Pitkin County begins search for a new manager
The Aspen Times
Aspen, CO Colorado
ASPEN – Pitkin County will officially begin its search for County Manager Hilary Fletcher’s successor Wednesday, when the job is posted online at various sources.
The job description will also be mailed to qualified individuals who may have an interest in applying, though Fred Rainguet of executive search firm KRW Associates LLC said he does not expect a shortage of prospective candidates.
Rainguet, based in Palisade, is assisting the county in the search; KRW specializes in executive searches within the public sector, and he has also worked as a facilitator at both county and city of Aspen government retreats.
County commissioners agreed on a process to seek a new county manager Tuesday after debating the salary range for the post. Fletcher, who submitted her resignation late last month in order to take a job with a Denver firm that specializes in planning and engineering airport construction projects, currently earns $174,000 annually.

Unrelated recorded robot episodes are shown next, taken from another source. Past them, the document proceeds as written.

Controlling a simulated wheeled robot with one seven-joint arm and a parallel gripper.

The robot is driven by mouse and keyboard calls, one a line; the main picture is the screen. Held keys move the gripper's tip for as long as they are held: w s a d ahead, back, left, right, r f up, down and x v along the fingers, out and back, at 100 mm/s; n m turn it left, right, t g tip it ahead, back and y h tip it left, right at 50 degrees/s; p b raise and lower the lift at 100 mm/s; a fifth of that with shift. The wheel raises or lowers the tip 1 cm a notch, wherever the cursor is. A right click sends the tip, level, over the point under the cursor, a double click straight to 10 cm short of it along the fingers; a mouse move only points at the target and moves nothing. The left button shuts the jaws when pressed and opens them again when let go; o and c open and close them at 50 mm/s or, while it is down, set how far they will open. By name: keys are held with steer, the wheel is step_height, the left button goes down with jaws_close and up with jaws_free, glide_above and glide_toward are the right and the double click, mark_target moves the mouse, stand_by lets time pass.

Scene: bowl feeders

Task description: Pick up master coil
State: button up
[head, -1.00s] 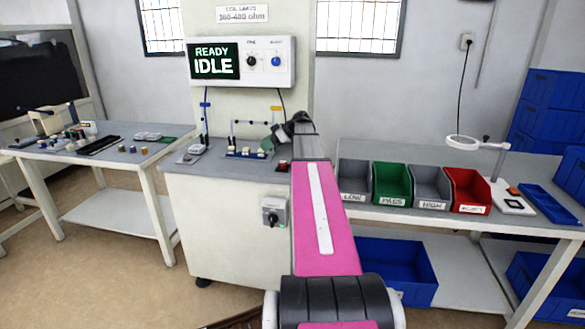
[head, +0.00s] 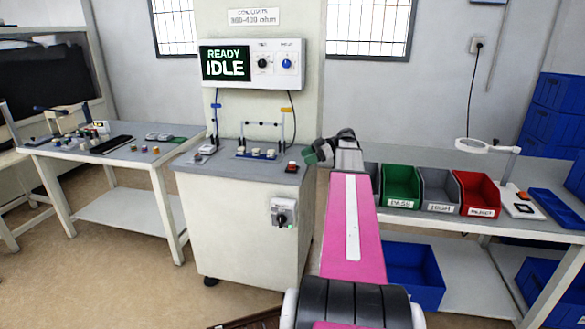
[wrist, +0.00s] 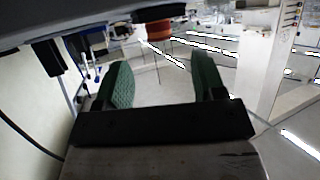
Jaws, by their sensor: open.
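My gripper (head: 314,153) is held in the air to the right of the test station's top, with its green fingers apart and nothing seen between them. The wrist view shows both green fingers of the gripper (wrist: 161,84) open. Several small pale parts (head: 257,154) sit on the test station (head: 235,222) under a low frame with upright posts. Several small coloured parts (head: 143,149) stand on the left table (head: 112,163). I cannot tell which of these small parts is the master coil. The station's screen (head: 226,63) reads READY IDLE.
Green PASS (head: 401,187), grey HIGH (head: 437,190) and red REJECT (head: 475,194) bins stand on the right bench, with a magnifier lamp (head: 487,146) beside them. My arm partly hides another grey bin. A red-brown round object (wrist: 160,62) shows beyond the fingers.

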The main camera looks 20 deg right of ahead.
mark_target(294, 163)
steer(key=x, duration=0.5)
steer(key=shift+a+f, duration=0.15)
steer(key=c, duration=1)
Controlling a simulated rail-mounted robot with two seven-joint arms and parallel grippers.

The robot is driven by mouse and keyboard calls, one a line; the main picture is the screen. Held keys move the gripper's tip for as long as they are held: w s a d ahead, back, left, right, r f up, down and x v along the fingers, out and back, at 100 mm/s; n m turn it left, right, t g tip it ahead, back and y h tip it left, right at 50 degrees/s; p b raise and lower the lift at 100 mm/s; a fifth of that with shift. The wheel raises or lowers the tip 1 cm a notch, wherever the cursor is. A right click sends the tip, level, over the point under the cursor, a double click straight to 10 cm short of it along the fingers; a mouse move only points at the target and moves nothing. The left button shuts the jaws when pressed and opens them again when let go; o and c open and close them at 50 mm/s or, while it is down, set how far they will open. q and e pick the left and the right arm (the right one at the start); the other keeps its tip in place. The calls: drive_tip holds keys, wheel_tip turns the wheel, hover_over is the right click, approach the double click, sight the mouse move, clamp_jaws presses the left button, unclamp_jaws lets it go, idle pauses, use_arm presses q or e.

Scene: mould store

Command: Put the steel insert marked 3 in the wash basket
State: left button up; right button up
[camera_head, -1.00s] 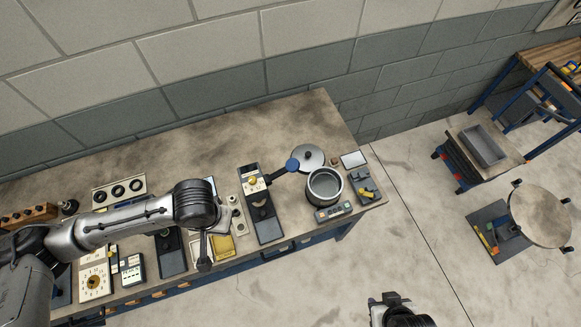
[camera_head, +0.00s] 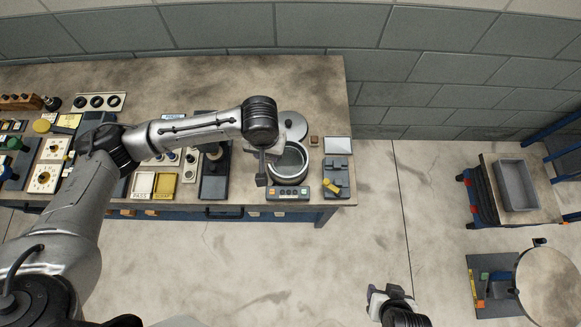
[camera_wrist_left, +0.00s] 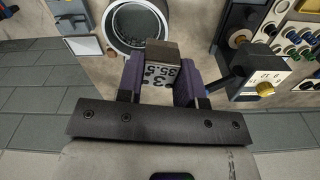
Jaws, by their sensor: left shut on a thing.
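My left gripper (camera_head: 262,172) is shut on a grey steel insert (camera_wrist_left: 160,72), which shows the marks 3 and 35.5 between the purple fingers in the left wrist view. In the head view the arm hides the insert. A round steel tub (camera_head: 303,171) stands at the right part of the bench, and the gripper is at its left front edge. In the left wrist view the tub (camera_wrist_left: 112,43) is just beyond the insert, with a mesh-like basket (camera_wrist_left: 137,24) inside. My right gripper (camera_head: 388,296) is low over the floor, its jaws unclear.
A round lid (camera_head: 296,124) lies behind the tub. A control panel (camera_head: 288,193) is in front and a dark fixture (camera_head: 337,178) to the right. Dark stands and yellow and white trays (camera_head: 166,186) are to the left. A grey bin (camera_head: 516,185) stands on a cart far right.

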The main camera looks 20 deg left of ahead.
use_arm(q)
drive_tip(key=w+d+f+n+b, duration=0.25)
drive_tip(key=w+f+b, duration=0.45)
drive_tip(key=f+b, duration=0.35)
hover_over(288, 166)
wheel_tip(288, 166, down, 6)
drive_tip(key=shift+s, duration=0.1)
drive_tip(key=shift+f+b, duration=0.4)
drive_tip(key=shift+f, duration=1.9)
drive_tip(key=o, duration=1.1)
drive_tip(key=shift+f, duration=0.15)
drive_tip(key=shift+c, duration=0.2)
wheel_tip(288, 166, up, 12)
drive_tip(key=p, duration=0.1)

She was appointed county manager in 2001 and has worked in county government for 22 years.
She urged commissioners to advertise a salary range of $150,000 to $175,000 – one consistent with what her peers in other resort communities earn, she said.
“The community deserves the best and the organization deserves the best,” Fletcher said.

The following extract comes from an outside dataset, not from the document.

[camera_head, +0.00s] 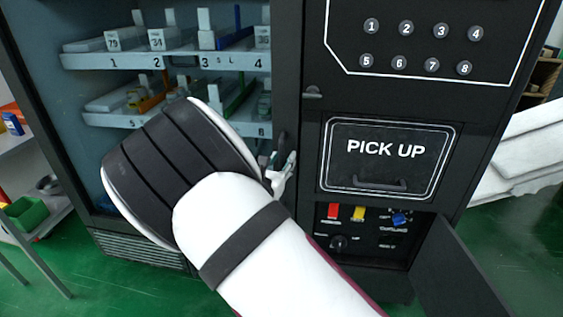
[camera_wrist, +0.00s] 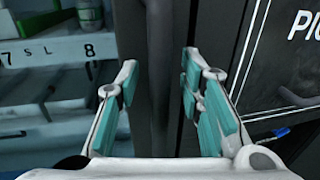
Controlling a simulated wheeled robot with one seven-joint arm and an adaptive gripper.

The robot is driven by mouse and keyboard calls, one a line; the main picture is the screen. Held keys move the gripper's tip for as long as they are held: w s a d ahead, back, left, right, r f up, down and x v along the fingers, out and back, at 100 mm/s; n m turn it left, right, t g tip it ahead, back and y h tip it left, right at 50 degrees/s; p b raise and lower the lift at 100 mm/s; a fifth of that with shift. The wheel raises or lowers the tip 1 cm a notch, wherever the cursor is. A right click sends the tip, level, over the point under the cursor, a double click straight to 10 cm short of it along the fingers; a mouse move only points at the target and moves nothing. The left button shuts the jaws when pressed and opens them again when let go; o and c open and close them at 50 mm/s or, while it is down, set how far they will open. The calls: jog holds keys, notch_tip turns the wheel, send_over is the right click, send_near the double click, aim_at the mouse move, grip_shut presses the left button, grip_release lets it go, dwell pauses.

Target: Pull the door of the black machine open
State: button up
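The black machine (camera_head: 314,65) fills most of the head view. Its door has a glass pane on the left, with a black frame (camera_head: 283,55) along its right side. A dark upright handle (camera_wrist: 158,60) runs down this frame in the wrist view. My gripper (camera_head: 284,168) is beside the frame at the handle's height, partly hidden behind my arm. In the wrist view my gripper (camera_wrist: 158,75) is open, its teal-padded fingers on either side of the handle, with gaps visible. The door looks shut.
Right of the door are numbered buttons (camera_head: 405,28) and the PICK UP flap (camera_head: 386,150). Below it, a small panel (camera_head: 455,270) hangs open over coloured switches. Shelves with goods (camera_head: 165,60) stand behind the glass. A side rack (camera_head: 40,215) is at far left.

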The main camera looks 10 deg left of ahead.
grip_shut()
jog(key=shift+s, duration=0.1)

Commissioner Jack Hatfield balked.
“I in no way want to offer a new manager the same salary that our superstar manager is leaving,” he said, instead suggesting a range of $125,000 to $150,000. “I think $150,000 to $175,000 is a huge place to start.
“I don’t want people here for the money. I want people here for the whole picture,” Hatfield added.
Candidates who are motivated by the salary should be vetted out through the interview process, Fletcher responded.
Commissioner Rachel Richards acknowledged the county’s budget uncertainties, but also the ability of a good county manager to save the government money.
“I don’t want to be penny wise and pound foolish in this recruitment,” she said.
If the top candidates are all earning more than $200,000 in other jobs, the county will face a difficult decision no matter what it intended to pay, Commissioner Michael Owsley pointed out.
“To predecide what we’re going to pay is to predecide how limited we’re going to be,” he said.
With Commissioner Patti Kay-Clapper absent, commissioners agreed to a base salary of $135,000 for the post with the ability for a candidate to negotiate a higher salary, depending on their qualifications.
The job ad calls for applicants to hold a bachelor’s degree, and preferably a master’s degree, in business administration, public administration, management or a related field. Candidates must also have a minimum of 10 years of progressively responsible public administration experience, including experience as a county or city manager or assistant manager, or public-sector department head. Executives in the private or nonprofit sectors may also be considered.
Applications are due Oct. 12. Rainguet will winnow through the resumes with assistance from members of the county’s leadership team, made up of department supervisors.
Rainguet said he expects to see 30 to 70 applicants for the job, and maybe more.
“I think the real attraction here is it’s Pitkin County. I really do,” he said.
“I can tell you the phone’s ringing off the hook,” Fletcher said. “It’s been ringing off the hook for several weeks.”
Commissioners will probably see 10 to 12 resumes, from which they’ll select the finalists they want to interview in person. Rainguet said he’s aiming to have the interviews take place before Thanksgiving.
Finalists will be interviewed by a panel of county employees and a panel made up of commissioners, the commissioner-elect for the District 1 seat and several citizens to be chosen by commissioners.
The county will be expected to fly out-of-towners into Aspen and provide accommodations, Rainguet said.
Fletcher’s final day on the job is Sept. 24.